What is SOAR Analysis?

SOAR Analysis (Strengths, Opportunities, Aspirations, Results) is an action-oriented strategic planning tool which focuses on strengths and opportunities to reach aspiration defined by solid results.

What are the main benefits of SOAR Analysis?

  • It focuses on strengths rather than putting excessive effort to discuss weaknesses.
  • It does not only picture aspiration but also depicts the future in terms of results to be achieved.
  • It is not a detail-oriented exhaustive tool. It provides a flexible thus practical model for various business cases.

Explanation of SOAR Analysis

SOAR Analysis is a SWOT-like two-by-two matrix composed of Strengths, Opportunities, Aspirations and Results. However, when you conduct SOAR, you get very close to a concrete strategic plan. On the other hand, when you conduct SWOT, you get a structured discussion report. As stated in our TOWS article, you have to iterate SWOT once more to reach the strategies.

Strengths: Your organization’s assets and capabilities that make it relevant for your customers better than your competitors are.

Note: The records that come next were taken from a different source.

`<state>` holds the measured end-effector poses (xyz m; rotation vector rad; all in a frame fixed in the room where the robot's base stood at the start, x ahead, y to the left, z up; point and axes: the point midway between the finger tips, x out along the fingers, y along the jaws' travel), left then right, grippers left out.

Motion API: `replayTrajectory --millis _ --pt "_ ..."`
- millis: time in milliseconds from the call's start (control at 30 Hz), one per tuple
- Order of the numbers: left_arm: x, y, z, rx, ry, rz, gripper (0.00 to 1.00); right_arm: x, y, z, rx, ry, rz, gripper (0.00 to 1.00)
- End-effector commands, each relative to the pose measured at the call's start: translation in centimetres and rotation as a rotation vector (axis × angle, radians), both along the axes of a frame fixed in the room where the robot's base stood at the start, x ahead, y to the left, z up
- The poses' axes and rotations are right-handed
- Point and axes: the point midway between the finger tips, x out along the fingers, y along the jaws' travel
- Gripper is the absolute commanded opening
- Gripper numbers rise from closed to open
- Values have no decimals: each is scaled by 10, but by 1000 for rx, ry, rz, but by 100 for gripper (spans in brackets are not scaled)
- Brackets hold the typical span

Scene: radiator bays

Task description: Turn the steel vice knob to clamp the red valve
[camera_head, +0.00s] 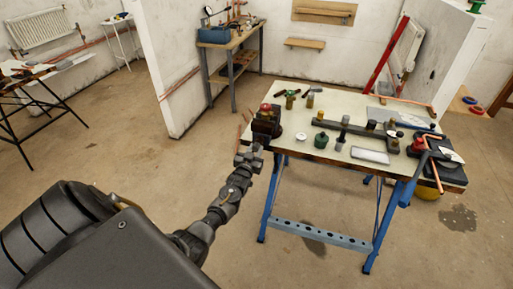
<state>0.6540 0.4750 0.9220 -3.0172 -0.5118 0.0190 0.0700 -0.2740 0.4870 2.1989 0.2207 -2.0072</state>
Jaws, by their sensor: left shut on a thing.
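The dark vice (266,124) stands at the left end of the workbench top (285,152). The red valve (265,106) shows as a small red spot at the top of the vice; I cannot tell how tightly it sits between the jaws. My left gripper (252,152) reaches the near side of the vice and is shut on the steel vice knob. The knob itself is mostly hidden by the gripper and too small to make out. My right gripper is not in view.
The bench has blue legs (270,200). On its top are a green-black pot (321,140), a pale tray (370,155), a long dark tool (365,137) and a black block with copper pipe (434,165). A second bench (230,42) stands behind.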

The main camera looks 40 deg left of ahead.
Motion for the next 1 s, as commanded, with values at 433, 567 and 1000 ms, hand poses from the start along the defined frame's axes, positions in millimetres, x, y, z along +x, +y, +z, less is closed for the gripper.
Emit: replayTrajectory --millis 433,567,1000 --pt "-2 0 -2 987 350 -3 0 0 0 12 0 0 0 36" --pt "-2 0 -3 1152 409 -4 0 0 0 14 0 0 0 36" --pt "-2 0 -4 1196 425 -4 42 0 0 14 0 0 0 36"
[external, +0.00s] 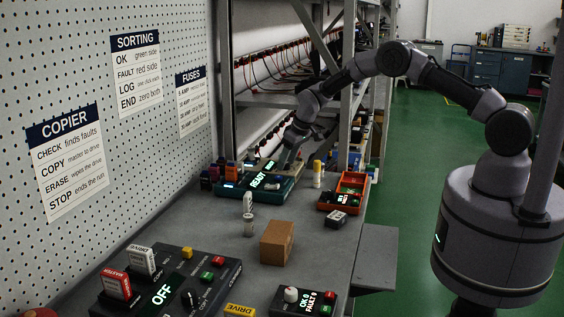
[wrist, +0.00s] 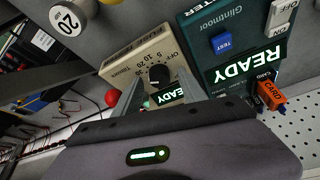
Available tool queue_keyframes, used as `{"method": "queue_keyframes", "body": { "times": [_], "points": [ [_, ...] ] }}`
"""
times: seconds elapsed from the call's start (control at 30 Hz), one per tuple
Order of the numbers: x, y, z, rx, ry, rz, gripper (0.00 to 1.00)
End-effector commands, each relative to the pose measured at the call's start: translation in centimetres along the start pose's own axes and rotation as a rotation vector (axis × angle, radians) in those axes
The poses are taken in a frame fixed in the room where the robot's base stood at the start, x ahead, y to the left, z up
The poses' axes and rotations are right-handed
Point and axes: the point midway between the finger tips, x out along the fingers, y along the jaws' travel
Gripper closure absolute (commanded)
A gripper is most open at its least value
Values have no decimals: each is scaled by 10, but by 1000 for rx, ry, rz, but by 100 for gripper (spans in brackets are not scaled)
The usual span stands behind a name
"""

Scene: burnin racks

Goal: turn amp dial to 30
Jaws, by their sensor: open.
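The amp dial (wrist: 158,75) is a black round knob on a beige box (wrist: 128,58) in the wrist view. Printed marks from OFF through 5 and 10 up to higher numbers run beside it. Which mark it points to is too small to tell. A small display (wrist: 170,94) on the box reads READY. My gripper (wrist: 157,84) is open, with its grey fingers on either side of the dial; I cannot tell whether they touch it. In the external view my gripper (external: 287,163) is low over the far end of the bench, and the dial is hidden.
A teal tester (wrist: 235,45) with its own READY screen stands beside the beige box, with an orange card (wrist: 270,95) near it. A white cylinder marked 20 (wrist: 70,17) is close by. An orange tray (external: 343,192) and a cardboard box (external: 277,243) stand on the bench (external: 205,215).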

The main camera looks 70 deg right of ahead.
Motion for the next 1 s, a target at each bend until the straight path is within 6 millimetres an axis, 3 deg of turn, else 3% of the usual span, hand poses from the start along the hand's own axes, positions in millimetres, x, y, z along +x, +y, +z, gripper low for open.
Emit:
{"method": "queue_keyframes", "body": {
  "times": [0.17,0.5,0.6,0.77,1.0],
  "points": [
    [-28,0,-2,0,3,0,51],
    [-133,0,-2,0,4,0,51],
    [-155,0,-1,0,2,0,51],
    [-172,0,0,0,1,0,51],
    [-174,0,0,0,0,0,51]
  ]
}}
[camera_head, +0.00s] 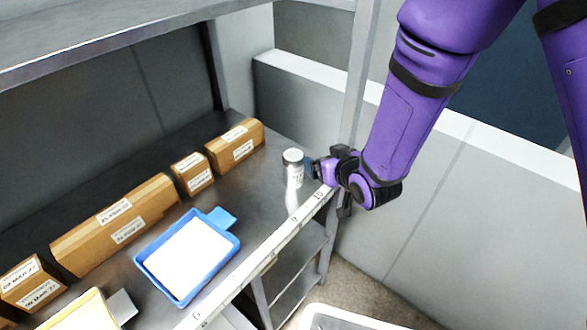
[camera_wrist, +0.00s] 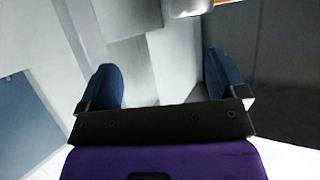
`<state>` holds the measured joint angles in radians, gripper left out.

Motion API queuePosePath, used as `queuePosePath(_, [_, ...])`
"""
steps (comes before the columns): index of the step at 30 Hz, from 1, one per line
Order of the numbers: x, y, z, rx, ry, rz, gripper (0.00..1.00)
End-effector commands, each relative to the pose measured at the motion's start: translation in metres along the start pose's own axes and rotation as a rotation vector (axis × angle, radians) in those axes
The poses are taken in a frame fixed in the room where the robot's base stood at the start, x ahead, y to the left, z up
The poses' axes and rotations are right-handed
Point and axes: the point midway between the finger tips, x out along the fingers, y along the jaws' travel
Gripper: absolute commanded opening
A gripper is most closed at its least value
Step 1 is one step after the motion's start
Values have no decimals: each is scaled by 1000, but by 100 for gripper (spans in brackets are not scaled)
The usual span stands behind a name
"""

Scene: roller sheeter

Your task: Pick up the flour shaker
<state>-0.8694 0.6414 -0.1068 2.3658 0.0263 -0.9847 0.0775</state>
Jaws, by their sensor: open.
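The flour shaker (camera_head: 293,169) is a small pale metal cylinder with a light top. It stands upright on the metal shelf, near the right end and close to the numbered front edge. My gripper (camera_head: 312,168) is just to the right of it in the head view, at about its height. In the wrist view, the two blue fingertips (camera_wrist: 160,86) are wide apart with nothing between them. A pale rounded thing at the top edge of that view, beyond the fingers, looks like the shaker (camera_wrist: 188,8), mostly cut off.
A blue tray (camera_head: 157,267) with a white sheet lies left of the shaker. Several labelled cardboard boxes (camera_head: 235,146) line the back of the shelf (camera_head: 262,190). A shelf post (camera_head: 357,75) rises close behind my gripper. A pale bin (camera_head: 345,318) is below in front.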

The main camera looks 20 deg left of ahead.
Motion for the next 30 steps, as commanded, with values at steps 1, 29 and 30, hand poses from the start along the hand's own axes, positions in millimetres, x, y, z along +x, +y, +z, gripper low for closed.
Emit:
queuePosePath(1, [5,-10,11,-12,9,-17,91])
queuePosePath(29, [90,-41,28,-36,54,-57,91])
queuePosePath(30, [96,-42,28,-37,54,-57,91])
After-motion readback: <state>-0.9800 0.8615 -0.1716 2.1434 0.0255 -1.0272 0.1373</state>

Opportunities: External circumstances that could increase your chances to reach your strategic and financial goals.

Aspirations: A vision of what your organization can be in the future based on the strengths and opportunities.

Results: Strategic and/or financial outcomes that you want to reach when achieving the aspiration.

How to Apply SOAR Analysis?

In preparing such matrixes, the main challenge lies in being keen/focused/definitive. For the sake of “comprehensiveness”, you should not tend to construct long lists consisted of vague arguments and duplications.

  1. Determine what your organization’s strengths are. You can identify your organization’s strengths in two different ways. Either you can start with your resources (products, services, capabilities, etc.) or you can start with customers that you delight most. (Please see our VRIO Analysis article for an alternative perspective.) At the end of both routes, you must arrive at the same point, which is a clear definition of:
    • the customer group,
    • the need of that customer group,
    • the product/service meeting that need,
    • the unique point of those products/services that makes you better/different than competition in meeting that need.
  1. Determine the opportunities. Determining opportunities is a two-step thinking process: First, you need to identify what positive changes may happen soon. Second, how those changes will increase utilization of your strengths or help you create new strengths. For the first part of the process, you can invite external stakeholders to enrich your view about changes on the outside.
  1. Picture your aspirations. This step is about depicting the preferred future for your organization. Referring to Business Model Canvas, try to address the below points while detailing the aspirations:
    • key partners
    • key activities
    • key resources
    • value proposition
    • customer relationships
    • channels
    • customer segments
    • cost structure
    • revenue stream

You can read our Business Model Canvas article to have a comprehensive understanding of those 8 elements.

  1. Decide results. While deciding results, try to be as clear as possible. A simple way to do so is setting objectives for each of the 8 elements of your business model stated in the aspirations step. Those objectives may be either quantitative or qualitative. However, in either case, they should be observable.

SOAR, invented by Jacqueline Stavros, David Cooperrider & D. Lynn Kelley and published in 2003, is a powerful tool which enables organizations to determine a clear set of strategies.